Abstract: The economic downturn that befell Japan in the 1990s, commonly known as the "lost decade," resulted from a confluence of factors. The Plaza Accord of 1985, aimed at depreciating the US Dollar against the Yen, inadvertently triggered a substantial Yen appreciation, coupled with expansionary monetary policies, leading to an unsustainable asset price bubble. The burst of this bubble in the 1990s marked the onset of a balance sheet recession, where private sector deleveraging and a contracting workforce hindered traditional monetary policies' effectiveness. Additionally, a slowdown in total factor productivity (TFP) growth, stemming from a lack of innovation and inefficiencies in resource allocation, contributed to the prolonged economic downturn.
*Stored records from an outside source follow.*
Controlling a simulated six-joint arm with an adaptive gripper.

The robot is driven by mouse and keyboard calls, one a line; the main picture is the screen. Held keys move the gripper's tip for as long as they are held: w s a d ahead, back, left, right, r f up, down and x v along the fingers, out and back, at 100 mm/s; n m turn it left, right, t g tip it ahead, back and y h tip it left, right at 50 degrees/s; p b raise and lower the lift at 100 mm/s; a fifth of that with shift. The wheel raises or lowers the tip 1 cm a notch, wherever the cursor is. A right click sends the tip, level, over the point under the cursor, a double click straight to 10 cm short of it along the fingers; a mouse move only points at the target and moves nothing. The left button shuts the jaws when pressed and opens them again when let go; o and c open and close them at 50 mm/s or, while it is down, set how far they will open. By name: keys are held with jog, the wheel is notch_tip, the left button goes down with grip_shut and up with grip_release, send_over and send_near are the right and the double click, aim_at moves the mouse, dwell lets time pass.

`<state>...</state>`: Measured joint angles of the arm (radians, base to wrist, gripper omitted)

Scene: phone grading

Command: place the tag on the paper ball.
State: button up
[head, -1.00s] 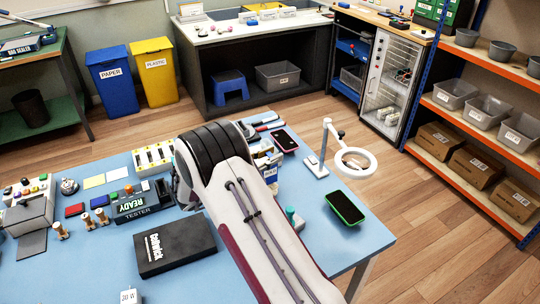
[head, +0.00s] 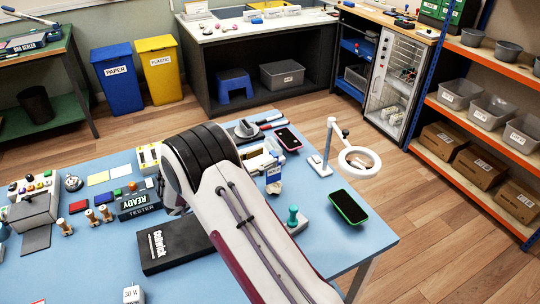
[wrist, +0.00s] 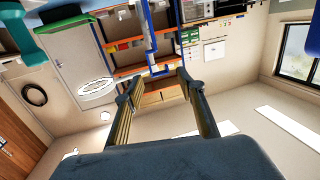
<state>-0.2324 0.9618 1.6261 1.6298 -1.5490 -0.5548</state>
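My gripper (wrist: 156,85) shows in the wrist view with its two fingers apart and nothing visibly held between them. In the head view its fingertips are hidden behind my own arm, over the middle of the blue table (head: 385,236). I cannot make out a tag or a paper ball for certain in either view; my arm covers part of the table.
A teal-handled stamp (head: 293,215) stands right of my arm; a green-edged phone (head: 348,207) and a ring magnifier (head: 360,160) are farther right. Another phone (head: 288,139) lies behind.

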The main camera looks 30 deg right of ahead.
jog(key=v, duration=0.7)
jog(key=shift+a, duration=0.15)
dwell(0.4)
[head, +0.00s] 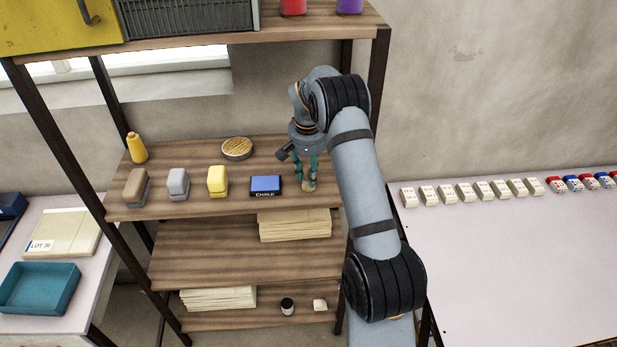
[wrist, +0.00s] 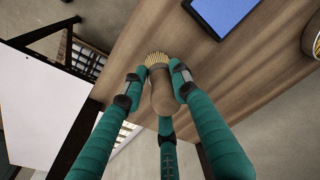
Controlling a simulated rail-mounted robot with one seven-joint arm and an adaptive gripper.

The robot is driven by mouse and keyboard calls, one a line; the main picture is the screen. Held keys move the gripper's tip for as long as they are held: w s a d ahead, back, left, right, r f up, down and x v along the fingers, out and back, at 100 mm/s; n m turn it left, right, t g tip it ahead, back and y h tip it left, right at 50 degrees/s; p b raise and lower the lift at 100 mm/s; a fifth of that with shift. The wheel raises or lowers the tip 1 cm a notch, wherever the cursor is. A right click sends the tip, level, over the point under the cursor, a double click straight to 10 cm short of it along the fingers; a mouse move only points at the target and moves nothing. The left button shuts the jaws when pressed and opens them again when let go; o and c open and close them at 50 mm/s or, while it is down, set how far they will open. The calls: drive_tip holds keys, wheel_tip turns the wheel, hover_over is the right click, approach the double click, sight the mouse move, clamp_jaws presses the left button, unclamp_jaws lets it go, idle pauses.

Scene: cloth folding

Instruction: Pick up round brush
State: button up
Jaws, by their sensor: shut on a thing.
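The round brush has a rounded brown wooden body (wrist: 162,98) and short straw-coloured bristles (wrist: 157,59). In the wrist view it sits between the teal fingers of my gripper (wrist: 161,84), which are closed around its body. In the head view my gripper (head: 307,177) points down over the right end of the wooden shelf, with the brush (head: 309,186) at its fingertips. I cannot tell whether the brush still touches the shelf board.
A blue chalk box (head: 265,184) lies just left of my gripper. A dark shelf post (head: 378,75) stands behind my arm.

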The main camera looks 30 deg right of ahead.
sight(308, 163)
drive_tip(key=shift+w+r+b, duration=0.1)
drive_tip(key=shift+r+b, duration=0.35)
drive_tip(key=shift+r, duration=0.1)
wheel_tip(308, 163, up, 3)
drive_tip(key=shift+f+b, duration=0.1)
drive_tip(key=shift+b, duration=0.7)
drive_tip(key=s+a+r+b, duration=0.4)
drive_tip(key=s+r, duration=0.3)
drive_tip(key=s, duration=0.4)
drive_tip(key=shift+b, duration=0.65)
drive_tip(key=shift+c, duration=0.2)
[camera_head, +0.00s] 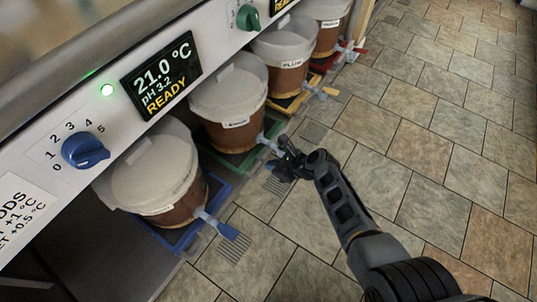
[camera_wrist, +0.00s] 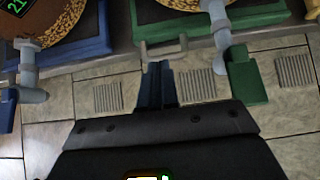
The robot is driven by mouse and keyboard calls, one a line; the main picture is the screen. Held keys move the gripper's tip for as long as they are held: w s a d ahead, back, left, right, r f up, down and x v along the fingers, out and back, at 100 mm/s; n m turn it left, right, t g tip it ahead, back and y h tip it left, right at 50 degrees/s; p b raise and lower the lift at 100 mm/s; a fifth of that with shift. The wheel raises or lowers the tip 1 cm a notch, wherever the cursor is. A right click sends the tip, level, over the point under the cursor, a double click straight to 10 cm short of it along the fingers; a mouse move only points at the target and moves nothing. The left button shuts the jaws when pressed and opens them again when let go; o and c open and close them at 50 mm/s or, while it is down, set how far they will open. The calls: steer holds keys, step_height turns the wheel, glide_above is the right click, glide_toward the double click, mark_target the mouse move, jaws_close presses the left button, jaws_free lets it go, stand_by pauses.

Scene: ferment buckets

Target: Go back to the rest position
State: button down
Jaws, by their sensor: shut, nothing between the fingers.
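My gripper (camera_head: 281,168) is at the end of my black arm, low over the tiled floor beside the tap of the second bucket (camera_head: 228,100). In the wrist view its two dark fingers (camera_wrist: 157,85) are together with nothing between them. The green tap handle (camera_wrist: 245,75) is to the right of the fingers in that view, apart from them. I cannot tell from the head view whether my gripper touches that tap. No marked rest position shows.
The nearest bucket (camera_head: 150,175) has a blue tap handle (camera_head: 232,231). Farther buckets have a yellow (camera_head: 328,91) and a red tap handle (camera_head: 358,51). The panel display (camera_head: 160,75) reads 21.0 °C, pH 3.2, READY. A blue knob (camera_head: 85,151) is beside it. Tiled floor (camera_head: 420,140) on the right is clear.

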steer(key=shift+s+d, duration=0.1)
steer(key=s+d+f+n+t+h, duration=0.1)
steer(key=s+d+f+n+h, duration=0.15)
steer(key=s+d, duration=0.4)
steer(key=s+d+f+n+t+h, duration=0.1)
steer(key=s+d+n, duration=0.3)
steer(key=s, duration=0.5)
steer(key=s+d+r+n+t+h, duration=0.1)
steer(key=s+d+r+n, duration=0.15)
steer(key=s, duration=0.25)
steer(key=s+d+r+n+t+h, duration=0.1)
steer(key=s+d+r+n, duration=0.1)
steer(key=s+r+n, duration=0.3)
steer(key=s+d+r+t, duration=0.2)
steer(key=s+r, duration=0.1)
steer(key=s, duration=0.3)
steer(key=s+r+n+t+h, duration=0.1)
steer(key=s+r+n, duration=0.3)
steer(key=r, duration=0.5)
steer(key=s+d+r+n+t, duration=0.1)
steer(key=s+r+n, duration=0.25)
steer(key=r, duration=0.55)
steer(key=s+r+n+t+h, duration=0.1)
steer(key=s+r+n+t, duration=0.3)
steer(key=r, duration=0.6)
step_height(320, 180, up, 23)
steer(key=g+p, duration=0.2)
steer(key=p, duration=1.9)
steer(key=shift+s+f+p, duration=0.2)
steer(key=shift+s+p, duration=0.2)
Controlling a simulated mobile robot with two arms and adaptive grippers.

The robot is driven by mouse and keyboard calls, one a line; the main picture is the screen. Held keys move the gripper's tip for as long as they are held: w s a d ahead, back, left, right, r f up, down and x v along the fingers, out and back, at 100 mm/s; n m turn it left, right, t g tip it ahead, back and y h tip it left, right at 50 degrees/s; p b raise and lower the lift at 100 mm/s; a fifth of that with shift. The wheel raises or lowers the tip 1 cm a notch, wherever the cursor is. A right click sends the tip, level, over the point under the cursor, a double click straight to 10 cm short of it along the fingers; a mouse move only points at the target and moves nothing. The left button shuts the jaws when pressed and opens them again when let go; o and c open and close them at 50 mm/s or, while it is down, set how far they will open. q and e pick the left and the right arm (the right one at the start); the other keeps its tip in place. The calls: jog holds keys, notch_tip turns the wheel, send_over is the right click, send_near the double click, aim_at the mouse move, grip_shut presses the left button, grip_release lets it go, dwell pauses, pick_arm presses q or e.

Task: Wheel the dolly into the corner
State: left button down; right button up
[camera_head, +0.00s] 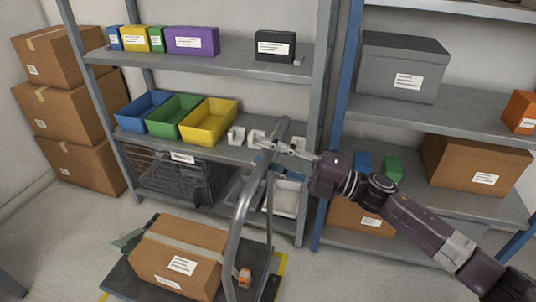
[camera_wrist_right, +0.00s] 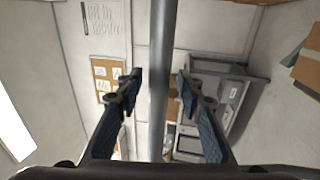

High savings rates coupled with demographic challenges and implementation of the Basel 1 Accord in 1992 exacerbated the situation by constraining economic activity. This paper delves deeper into the reasons for the advent of the “lost decade” in Japan.

Keywords: Japan, balance-sheet recession, total factor productivity, TFP, yen appreciation, lost decade, economic downturn of Japan, fall of Japan’s economy
Work Cited:
Shreya Gupta "Evaluation of the Causes of Fall of the Economy of Japan", IARJSET International Advanced Research Journal in Science, Engineering and Technology, vol. 10, no. 11, pp. 137-142, 2023. Crossref https://doi.org/10.17148/IARJSET.2023.101122.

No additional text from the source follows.